--- DATA IN THIS EXERCISE ---
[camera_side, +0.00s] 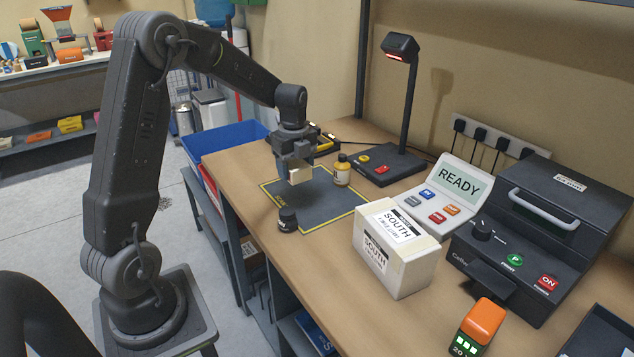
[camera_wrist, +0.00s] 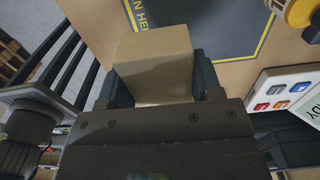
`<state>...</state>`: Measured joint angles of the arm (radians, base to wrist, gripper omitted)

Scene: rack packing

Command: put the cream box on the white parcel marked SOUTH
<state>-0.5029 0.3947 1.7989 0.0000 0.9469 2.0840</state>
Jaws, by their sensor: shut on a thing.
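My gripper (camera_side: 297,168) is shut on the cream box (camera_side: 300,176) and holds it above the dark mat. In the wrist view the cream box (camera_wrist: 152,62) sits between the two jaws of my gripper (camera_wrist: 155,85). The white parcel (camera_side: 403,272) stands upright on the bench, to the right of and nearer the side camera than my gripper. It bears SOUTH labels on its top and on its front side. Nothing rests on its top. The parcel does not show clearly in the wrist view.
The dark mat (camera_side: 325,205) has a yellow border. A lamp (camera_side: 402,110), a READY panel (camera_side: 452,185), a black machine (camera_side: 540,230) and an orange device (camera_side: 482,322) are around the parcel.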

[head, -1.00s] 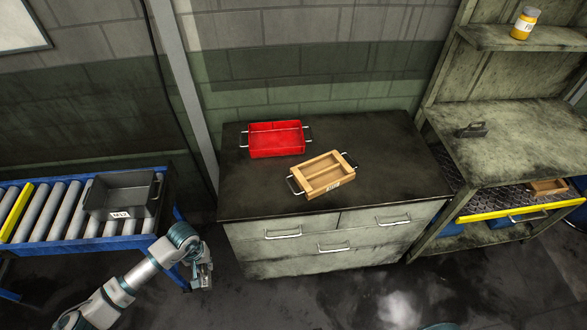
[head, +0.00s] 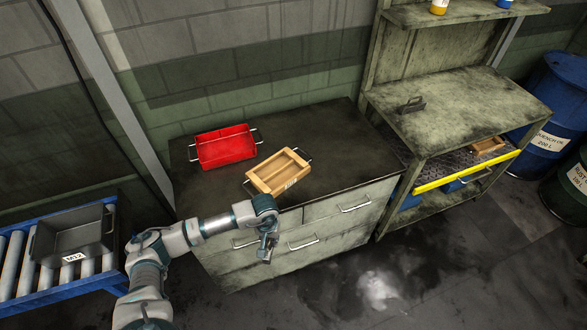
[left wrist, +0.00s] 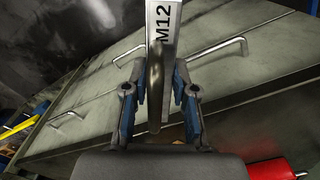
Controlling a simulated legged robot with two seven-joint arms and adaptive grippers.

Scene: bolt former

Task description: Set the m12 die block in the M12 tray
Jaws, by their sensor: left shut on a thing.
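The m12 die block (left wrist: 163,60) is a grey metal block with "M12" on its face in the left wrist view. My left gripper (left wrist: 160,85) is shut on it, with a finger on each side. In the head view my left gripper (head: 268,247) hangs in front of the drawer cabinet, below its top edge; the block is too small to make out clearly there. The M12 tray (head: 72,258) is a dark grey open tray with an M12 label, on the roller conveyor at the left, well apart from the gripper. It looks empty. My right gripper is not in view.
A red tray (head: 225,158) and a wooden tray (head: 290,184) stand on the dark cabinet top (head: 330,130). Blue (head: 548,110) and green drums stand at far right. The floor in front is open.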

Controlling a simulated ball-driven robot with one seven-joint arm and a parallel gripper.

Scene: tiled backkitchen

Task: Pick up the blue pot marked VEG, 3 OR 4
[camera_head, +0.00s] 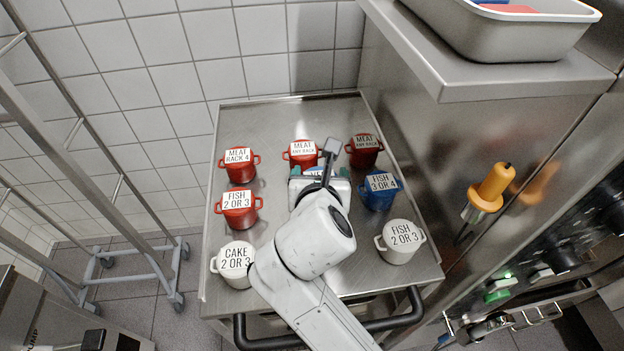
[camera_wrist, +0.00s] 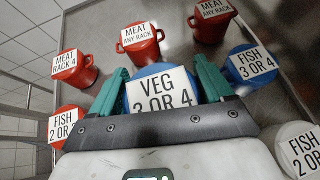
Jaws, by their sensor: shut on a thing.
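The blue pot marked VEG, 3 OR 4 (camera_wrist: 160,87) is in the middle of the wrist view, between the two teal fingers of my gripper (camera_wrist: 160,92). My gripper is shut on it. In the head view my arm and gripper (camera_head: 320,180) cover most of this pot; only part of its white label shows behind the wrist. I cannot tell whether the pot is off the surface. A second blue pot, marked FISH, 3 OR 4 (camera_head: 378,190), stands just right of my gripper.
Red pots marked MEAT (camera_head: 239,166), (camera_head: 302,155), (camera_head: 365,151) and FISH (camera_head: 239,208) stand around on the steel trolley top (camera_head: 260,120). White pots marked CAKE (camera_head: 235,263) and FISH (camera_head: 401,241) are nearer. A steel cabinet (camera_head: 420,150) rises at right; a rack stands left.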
---
--- DATA IN THIS EXERCISE ---
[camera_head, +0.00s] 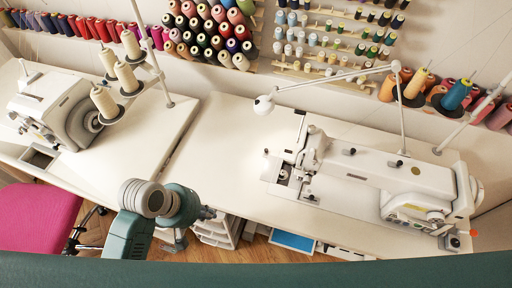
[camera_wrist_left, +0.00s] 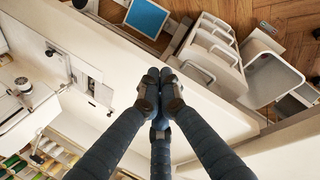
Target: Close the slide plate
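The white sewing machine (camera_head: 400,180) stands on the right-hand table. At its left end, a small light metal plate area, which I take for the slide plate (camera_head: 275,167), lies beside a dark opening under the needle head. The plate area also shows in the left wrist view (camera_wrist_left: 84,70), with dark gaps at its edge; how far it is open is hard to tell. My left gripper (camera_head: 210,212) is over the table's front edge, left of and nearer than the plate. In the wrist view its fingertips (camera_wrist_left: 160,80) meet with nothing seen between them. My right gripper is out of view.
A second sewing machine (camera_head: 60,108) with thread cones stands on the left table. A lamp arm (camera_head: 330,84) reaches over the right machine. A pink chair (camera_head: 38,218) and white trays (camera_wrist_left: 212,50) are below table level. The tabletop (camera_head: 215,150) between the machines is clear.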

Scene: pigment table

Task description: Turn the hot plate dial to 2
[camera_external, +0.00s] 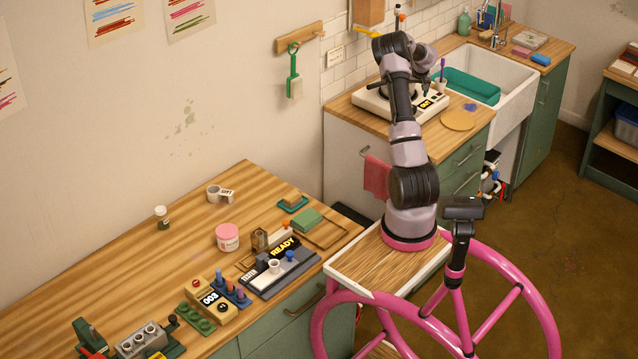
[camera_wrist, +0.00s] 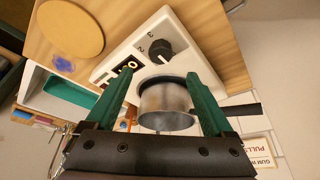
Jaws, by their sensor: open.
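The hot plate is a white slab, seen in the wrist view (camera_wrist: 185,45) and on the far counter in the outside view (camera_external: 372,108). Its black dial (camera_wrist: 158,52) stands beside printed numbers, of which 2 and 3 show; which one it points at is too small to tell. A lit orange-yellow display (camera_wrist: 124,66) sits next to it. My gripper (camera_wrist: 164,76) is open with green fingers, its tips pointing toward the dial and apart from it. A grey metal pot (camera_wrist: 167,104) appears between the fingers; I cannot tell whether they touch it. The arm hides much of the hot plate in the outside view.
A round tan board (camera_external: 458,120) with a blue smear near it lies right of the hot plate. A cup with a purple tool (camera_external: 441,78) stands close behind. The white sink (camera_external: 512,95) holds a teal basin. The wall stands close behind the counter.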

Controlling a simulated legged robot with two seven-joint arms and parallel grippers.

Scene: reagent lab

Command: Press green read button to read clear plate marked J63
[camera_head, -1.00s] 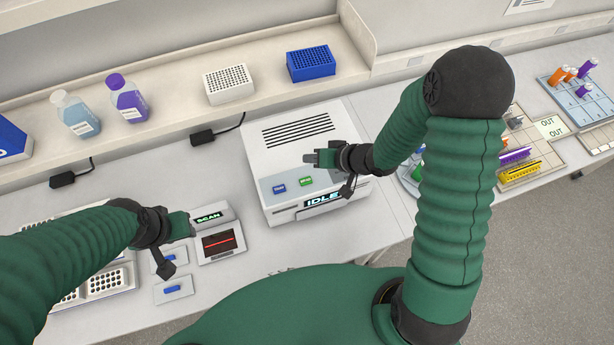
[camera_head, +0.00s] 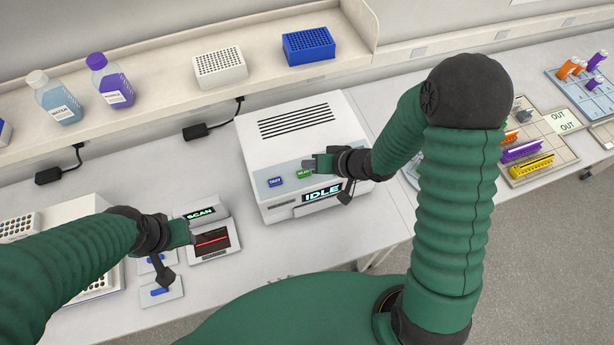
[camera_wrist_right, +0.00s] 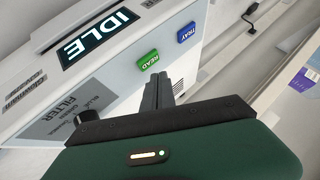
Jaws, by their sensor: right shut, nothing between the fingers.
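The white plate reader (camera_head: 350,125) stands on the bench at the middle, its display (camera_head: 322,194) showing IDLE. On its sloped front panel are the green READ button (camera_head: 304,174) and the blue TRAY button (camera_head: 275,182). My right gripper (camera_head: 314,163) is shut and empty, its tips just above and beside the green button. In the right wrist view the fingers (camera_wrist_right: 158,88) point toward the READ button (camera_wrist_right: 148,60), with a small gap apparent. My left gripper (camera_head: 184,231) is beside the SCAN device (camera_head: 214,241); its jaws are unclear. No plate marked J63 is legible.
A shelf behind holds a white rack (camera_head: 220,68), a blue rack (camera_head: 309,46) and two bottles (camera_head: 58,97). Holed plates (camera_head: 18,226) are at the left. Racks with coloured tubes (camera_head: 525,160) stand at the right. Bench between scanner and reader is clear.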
---
--- DATA IN THIS EXERCISE ---
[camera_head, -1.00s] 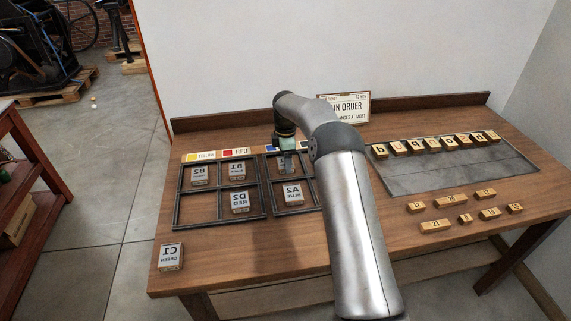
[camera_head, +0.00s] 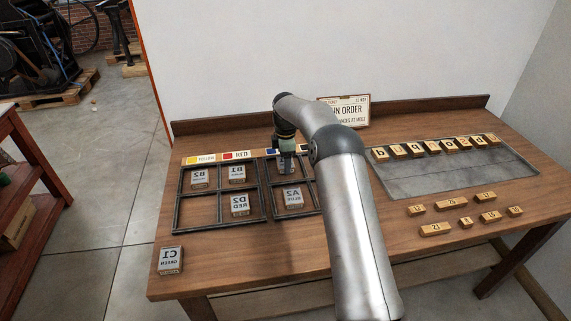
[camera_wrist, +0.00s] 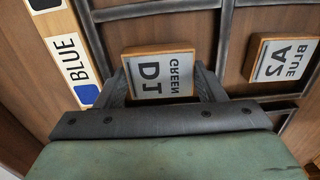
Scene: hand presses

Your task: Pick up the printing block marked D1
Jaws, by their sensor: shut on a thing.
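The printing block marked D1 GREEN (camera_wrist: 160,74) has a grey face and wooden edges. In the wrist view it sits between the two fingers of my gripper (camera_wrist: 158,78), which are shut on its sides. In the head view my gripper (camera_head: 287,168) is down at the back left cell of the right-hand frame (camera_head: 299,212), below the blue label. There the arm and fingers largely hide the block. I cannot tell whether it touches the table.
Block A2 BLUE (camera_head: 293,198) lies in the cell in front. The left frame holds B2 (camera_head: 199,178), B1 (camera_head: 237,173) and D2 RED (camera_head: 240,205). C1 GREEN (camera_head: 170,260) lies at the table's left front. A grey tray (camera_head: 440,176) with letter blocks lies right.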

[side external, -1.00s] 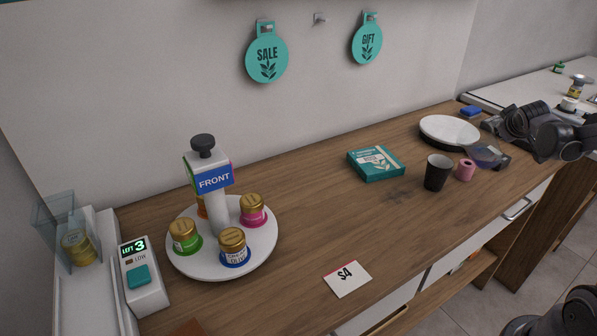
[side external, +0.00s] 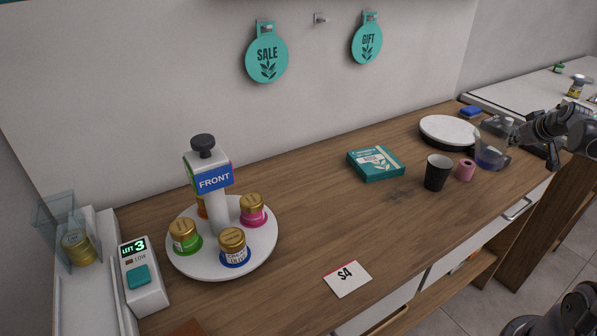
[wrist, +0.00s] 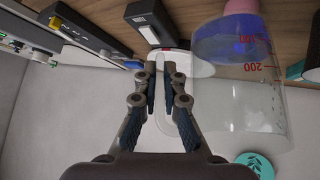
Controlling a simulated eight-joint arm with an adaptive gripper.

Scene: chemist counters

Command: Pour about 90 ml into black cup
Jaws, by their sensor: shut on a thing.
---
THE EXERCISE
Using the listing, collect all lines in which the string "Command" is found.

THE SOLUTION
Command: put the cream box on the white parcel marked SOUTH
Command: Press green read button to read clear plate marked J63
Command: Pour about 90 ml into black cup

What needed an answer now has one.